ITEMS>
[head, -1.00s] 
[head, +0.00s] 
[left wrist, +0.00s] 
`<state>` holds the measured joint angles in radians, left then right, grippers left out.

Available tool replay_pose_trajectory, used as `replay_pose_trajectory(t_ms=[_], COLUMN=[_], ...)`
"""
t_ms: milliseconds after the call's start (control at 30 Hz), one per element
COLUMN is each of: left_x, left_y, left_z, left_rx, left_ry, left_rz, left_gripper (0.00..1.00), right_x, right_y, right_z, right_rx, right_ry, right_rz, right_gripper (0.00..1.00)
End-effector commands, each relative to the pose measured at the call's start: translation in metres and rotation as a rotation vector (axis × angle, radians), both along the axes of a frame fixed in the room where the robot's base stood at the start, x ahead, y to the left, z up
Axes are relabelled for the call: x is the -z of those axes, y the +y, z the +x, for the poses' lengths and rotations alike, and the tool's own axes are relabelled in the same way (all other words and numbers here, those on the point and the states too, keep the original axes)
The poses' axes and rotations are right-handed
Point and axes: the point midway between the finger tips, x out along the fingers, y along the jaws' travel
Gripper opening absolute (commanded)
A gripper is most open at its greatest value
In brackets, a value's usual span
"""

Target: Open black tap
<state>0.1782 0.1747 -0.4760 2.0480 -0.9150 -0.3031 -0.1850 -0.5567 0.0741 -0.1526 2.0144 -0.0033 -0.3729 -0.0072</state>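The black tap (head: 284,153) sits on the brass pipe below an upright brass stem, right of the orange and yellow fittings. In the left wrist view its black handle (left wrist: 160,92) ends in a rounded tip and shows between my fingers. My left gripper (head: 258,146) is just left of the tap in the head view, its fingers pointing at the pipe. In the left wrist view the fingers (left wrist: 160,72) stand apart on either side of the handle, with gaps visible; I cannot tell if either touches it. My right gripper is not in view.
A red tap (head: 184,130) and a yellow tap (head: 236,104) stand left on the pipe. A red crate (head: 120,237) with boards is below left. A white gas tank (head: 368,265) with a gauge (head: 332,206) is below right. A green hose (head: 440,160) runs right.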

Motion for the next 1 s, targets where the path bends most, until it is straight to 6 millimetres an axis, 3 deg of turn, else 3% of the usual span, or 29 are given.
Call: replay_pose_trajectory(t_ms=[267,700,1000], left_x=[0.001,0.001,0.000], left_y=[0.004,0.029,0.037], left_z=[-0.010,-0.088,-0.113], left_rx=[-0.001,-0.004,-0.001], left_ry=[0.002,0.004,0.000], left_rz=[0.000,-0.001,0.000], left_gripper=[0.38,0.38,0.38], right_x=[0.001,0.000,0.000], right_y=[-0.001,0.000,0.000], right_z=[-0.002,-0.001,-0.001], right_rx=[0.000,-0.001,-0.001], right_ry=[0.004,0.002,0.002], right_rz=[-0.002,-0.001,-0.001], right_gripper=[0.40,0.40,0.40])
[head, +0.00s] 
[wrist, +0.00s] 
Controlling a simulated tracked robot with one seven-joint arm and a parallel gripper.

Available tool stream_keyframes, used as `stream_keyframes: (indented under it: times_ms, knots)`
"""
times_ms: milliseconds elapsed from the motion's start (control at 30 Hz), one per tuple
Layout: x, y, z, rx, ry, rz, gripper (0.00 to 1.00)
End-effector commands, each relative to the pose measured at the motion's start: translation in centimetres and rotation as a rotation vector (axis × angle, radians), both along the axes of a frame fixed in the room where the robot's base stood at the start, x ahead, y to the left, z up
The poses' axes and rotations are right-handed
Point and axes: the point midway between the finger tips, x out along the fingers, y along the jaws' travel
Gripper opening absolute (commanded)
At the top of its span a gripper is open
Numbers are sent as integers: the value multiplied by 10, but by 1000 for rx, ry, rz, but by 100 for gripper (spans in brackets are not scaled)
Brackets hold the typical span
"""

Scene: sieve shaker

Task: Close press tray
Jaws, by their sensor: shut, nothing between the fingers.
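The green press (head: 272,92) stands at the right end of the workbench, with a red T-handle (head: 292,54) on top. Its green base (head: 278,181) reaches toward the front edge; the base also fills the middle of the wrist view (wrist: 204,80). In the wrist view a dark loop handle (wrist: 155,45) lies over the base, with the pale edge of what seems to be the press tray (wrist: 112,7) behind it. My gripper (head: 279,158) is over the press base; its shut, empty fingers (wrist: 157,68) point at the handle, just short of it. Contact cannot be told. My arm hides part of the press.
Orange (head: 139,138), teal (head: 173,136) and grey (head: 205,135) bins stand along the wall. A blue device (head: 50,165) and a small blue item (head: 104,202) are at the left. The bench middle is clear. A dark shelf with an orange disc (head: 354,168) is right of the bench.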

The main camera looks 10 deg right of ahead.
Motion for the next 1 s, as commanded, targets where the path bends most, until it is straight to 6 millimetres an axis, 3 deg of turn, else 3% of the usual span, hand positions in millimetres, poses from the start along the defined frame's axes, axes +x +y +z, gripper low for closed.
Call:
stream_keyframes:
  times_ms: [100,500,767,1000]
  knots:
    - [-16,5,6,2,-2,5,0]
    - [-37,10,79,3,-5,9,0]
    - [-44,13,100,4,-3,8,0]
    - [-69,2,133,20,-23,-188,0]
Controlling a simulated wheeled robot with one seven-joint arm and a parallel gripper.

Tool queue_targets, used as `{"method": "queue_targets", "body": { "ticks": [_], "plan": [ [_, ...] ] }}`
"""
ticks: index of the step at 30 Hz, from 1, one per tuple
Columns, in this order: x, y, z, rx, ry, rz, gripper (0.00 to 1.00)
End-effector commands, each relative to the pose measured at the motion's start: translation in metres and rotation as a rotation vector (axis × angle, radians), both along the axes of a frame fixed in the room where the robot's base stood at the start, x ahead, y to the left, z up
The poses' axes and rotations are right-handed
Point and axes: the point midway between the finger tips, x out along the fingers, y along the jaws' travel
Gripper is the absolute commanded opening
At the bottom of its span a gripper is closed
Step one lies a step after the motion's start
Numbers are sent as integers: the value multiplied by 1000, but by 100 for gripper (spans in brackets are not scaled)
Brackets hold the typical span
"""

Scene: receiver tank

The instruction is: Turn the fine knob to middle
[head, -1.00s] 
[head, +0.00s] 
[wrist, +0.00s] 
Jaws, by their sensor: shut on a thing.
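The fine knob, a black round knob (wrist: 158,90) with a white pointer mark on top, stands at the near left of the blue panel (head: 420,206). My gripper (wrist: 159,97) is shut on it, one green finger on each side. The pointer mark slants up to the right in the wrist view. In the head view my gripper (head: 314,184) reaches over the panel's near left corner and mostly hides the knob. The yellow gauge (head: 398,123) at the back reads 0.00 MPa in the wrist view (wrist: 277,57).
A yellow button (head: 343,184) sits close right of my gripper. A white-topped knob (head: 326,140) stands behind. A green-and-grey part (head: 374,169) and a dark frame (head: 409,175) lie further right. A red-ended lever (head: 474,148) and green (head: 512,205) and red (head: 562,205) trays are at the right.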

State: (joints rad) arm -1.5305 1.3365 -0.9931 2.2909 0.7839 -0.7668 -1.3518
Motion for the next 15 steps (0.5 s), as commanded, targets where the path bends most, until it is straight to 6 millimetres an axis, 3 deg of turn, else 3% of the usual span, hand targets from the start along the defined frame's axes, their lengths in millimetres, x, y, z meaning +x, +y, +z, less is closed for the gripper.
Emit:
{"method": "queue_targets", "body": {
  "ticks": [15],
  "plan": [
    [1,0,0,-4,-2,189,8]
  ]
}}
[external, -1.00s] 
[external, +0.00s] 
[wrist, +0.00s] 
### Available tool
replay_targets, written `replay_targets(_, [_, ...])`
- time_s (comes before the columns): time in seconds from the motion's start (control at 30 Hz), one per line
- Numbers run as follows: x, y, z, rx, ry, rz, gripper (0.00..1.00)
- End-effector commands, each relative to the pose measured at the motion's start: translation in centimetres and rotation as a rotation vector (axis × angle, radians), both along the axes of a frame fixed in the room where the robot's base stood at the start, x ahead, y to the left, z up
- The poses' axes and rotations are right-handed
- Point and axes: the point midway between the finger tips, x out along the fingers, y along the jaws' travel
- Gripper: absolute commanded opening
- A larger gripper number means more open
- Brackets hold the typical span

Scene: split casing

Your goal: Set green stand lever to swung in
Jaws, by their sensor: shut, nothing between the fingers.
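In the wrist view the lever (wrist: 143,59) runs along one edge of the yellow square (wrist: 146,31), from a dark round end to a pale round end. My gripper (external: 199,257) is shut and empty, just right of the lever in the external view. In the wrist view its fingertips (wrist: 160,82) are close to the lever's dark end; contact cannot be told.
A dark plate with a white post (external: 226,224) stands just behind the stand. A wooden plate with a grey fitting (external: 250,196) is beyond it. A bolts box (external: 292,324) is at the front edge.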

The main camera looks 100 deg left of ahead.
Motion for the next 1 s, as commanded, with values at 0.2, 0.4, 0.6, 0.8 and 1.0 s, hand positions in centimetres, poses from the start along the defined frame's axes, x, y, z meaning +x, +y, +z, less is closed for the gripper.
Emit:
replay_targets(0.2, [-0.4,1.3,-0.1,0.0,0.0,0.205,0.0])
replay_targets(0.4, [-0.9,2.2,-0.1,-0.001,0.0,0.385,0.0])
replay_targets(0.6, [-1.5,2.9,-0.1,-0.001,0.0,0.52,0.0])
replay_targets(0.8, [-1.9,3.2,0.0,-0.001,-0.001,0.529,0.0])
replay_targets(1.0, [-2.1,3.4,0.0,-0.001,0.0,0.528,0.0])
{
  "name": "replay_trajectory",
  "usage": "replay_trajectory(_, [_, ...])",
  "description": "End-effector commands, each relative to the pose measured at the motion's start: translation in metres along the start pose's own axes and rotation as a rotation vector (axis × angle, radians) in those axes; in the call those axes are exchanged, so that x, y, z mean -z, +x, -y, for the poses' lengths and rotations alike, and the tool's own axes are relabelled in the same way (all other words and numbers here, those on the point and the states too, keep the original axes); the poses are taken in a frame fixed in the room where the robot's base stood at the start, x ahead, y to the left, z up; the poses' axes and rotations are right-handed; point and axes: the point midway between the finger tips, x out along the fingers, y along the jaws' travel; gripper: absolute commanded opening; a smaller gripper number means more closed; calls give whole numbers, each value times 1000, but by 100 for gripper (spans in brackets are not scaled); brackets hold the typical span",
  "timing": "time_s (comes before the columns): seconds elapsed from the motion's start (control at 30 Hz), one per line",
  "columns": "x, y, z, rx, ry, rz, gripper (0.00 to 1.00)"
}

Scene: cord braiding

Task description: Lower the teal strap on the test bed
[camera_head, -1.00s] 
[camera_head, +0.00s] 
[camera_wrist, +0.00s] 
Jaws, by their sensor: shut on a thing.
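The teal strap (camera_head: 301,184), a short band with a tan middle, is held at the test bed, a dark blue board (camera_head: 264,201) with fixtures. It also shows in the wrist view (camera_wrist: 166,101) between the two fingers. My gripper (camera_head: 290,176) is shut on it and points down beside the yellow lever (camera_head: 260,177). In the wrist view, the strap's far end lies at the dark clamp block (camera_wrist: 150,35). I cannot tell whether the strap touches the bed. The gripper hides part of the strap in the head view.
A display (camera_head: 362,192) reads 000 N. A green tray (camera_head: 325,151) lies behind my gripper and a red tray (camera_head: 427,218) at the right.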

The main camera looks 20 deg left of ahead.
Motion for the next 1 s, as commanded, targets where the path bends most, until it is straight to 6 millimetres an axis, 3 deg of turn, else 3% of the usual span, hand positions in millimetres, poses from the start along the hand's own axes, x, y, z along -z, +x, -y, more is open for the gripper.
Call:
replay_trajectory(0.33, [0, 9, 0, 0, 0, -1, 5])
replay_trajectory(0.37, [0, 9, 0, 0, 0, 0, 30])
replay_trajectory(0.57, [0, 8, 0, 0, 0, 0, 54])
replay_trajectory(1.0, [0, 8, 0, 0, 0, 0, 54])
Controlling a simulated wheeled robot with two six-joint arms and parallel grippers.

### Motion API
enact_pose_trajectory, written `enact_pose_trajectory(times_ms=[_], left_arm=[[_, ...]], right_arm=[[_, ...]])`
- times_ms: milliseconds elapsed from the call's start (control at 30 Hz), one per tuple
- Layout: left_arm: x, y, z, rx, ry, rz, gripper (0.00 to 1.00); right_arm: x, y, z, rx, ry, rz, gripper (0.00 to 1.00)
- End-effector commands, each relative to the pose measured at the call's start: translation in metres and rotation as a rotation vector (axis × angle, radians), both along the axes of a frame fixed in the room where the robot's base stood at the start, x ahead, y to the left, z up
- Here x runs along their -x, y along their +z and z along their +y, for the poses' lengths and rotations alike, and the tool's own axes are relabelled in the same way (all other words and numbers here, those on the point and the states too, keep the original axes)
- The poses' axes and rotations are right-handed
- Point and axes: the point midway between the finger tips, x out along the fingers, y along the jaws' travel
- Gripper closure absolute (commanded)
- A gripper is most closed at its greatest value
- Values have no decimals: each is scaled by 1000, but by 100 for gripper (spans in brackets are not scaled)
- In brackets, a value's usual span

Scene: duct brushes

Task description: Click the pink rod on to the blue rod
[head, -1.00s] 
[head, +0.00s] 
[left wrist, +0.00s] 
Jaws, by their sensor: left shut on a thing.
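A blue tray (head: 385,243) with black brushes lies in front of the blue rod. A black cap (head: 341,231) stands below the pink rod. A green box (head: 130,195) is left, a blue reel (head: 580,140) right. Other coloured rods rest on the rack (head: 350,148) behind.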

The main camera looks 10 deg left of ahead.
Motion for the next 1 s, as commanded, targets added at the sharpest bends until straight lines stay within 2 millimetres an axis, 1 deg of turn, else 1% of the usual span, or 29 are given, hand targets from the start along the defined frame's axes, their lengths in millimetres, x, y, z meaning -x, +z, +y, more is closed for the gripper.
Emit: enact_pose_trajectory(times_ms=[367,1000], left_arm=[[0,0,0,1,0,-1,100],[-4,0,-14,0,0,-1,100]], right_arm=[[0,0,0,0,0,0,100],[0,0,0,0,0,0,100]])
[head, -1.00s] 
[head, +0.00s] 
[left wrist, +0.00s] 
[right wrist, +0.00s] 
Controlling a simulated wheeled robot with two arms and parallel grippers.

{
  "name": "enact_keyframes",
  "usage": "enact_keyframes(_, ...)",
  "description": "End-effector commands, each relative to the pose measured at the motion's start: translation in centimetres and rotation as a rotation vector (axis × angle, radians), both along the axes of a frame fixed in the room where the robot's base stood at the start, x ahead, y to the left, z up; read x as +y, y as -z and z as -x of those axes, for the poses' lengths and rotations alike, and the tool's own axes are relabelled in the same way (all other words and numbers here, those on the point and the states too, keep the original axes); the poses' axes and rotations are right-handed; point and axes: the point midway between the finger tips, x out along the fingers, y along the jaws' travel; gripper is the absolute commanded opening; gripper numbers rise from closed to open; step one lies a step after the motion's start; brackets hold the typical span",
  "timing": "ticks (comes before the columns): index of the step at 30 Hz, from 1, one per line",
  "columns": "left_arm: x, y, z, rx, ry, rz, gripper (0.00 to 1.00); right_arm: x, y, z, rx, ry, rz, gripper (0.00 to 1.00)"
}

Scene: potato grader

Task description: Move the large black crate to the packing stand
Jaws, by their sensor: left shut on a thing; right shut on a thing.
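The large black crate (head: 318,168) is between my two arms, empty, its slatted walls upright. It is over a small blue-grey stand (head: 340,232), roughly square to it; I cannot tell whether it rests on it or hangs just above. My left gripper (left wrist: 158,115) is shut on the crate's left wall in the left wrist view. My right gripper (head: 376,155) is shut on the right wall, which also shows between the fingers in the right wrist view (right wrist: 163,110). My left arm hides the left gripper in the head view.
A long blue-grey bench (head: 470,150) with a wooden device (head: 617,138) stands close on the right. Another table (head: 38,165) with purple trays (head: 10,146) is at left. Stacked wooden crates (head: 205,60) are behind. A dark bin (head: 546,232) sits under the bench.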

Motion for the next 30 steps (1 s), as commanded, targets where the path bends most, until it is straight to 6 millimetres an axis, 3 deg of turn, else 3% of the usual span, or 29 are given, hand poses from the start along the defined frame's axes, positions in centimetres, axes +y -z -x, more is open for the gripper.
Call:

WHAT YOU SHOULD DO> Starting at the first line of the entries above, please extract each line up to and including the line with "Target: Open black tap", unchanged, and add nothing.

ANSWER>
[head, -1.00s] 
[head, +0.00s] 
[left wrist, +0.00s] 
`<state>` holds the measured joint angles in radians, left then right, grippers left out.

Available tool replay_pose_trajectory, used as `replay_pose_trajectory(t_ms=[_], COLUMN=[_], ...)`
"""
t_ms: milliseconds after the call's start (control at 30 Hz), one per element
COLUMN is each of: left_x, left_y, left_z, left_rx, left_ry, left_rz, left_gripper (0.00..1.00), right_x, right_y, right_z, right_rx, right_ry, right_rz, right_gripper (0.00..1.00)
End-effector commands, each relative to the pose measured at the call's start: translation in metres and rotation as a rotation vector (axis × angle, radians), both along the axes of a frame fixed in the room where the robot's base stood at the start, x ahead, y to the left, z up
Axes are relabelled for the call: x is the -z of those axes, y the +y, z the +x, for the poses' lengths and rotations alike, and the tool's own axes are relabelled in the same way (all other words and numbers here, those on the point and the states too, keep the original axes)
The poses' axes and rotations are right-handed
Point and axes: the point midway between the finger tips, x out along the fingers, y along the jaws' travel
Gripper opening absolute (commanded)
A gripper is most open at its greatest value
In brackets, a value's usual span
"""

Target: Open black tap

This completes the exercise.